Repeat the listing in full, word for word.

[start Information shown]

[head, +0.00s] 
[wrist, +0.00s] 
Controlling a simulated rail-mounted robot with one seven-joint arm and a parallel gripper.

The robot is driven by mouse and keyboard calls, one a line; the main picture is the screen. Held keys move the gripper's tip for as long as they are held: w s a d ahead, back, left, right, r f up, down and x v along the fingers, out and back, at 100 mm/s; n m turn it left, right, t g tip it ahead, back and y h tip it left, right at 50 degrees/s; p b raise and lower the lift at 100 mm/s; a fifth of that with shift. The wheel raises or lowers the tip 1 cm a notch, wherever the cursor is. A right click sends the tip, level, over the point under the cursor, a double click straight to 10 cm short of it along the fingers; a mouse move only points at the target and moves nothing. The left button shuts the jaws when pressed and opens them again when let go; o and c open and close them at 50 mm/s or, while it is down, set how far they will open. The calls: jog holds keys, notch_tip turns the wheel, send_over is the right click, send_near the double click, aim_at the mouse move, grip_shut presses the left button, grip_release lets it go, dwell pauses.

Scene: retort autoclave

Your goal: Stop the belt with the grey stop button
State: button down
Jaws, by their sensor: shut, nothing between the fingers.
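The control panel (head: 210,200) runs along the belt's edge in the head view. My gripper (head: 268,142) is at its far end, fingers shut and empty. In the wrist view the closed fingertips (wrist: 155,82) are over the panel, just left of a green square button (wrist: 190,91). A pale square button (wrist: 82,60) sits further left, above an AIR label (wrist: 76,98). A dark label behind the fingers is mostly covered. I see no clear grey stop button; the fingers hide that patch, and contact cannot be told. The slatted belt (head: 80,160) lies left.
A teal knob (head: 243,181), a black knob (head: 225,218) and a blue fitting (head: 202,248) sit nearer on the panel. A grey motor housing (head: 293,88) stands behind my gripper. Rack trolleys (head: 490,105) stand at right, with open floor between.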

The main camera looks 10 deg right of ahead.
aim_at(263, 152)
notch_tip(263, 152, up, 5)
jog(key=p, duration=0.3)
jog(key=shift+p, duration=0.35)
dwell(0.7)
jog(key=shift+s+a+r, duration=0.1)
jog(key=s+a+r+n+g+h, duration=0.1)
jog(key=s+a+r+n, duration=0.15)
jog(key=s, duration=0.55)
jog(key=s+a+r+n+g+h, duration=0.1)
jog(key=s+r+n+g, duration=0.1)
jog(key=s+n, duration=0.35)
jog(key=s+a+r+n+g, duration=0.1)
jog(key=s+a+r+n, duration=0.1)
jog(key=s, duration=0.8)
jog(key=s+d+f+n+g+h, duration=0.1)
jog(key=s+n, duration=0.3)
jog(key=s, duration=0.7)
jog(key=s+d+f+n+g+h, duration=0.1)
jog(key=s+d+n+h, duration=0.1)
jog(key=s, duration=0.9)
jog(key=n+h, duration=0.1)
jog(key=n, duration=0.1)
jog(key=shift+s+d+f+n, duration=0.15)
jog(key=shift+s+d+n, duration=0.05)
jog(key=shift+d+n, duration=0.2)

[end Information shown]

## Solution for this task
[head, +0.00s] 
[wrist, +0.00s] 
Controlling a simulated rail-mounted robot with one seven-joint arm and a parallel gripper.

The robot is driven by mouse and keyboard calls, one a line; the main picture is the screen. Held keys move the gripper's tip for as long as they are held: w s a d ahead, back, left, right, r f up, down and x v along the fingers, out and back, at 100 mm/s; n m turn it left, right, t g tip it ahead, back and y h tip it left, right at 50 degrees/s; p b raise and lower the lift at 100 mm/s; a fifth of that with shift. The wheel raises or lowers the tip 1 cm a notch, wherever the cursor is. A right click sends the tip, level, over the point under the cursor, a double click straight to 10 cm short of it along the fingers; a mouse move only points at the target and moves nothing. The left button shuts the jaws when pressed and opens them again when let go; o and c open and close them at 50 mm/s or, while it is down, set how far they will open. The calls: jog holds keys, notch_tip turns the wheel, send_over is the right click, send_near the double click, aim_at the mouse move, grip_shut presses the left button, grip_release lets it go, dwell pauses.

Scene: retort autoclave

Your goal: Stop the belt with the grey stop button
State: button down
Jaws, by their sensor: shut, nothing between the fingers.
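The control panel (head: 210,200) runs along the belt's edge in the head view. My gripper (head: 268,142) is at its far end, fingers shut and empty. In the wrist view the closed fingertips (wrist: 155,82) are over the panel, just left of a green square button (wrist: 190,91). A pale square button (wrist: 82,60) sits further left, above an AIR label (wrist: 76,98). A dark label behind the fingers is mostly covered. I see no clear grey stop button; the fingers hide that patch, and contact cannot be told. The slatted belt (head: 80,160) lies left.
A teal knob (head: 243,181), a black knob (head: 225,218) and a blue fitting (head: 202,248) sit nearer on the panel. A grey motor housing (head: 293,88) stands behind my gripper. Rack trolleys (head: 490,105) stand at right, with open floor between.

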The main camera looks 10 deg right of ahead.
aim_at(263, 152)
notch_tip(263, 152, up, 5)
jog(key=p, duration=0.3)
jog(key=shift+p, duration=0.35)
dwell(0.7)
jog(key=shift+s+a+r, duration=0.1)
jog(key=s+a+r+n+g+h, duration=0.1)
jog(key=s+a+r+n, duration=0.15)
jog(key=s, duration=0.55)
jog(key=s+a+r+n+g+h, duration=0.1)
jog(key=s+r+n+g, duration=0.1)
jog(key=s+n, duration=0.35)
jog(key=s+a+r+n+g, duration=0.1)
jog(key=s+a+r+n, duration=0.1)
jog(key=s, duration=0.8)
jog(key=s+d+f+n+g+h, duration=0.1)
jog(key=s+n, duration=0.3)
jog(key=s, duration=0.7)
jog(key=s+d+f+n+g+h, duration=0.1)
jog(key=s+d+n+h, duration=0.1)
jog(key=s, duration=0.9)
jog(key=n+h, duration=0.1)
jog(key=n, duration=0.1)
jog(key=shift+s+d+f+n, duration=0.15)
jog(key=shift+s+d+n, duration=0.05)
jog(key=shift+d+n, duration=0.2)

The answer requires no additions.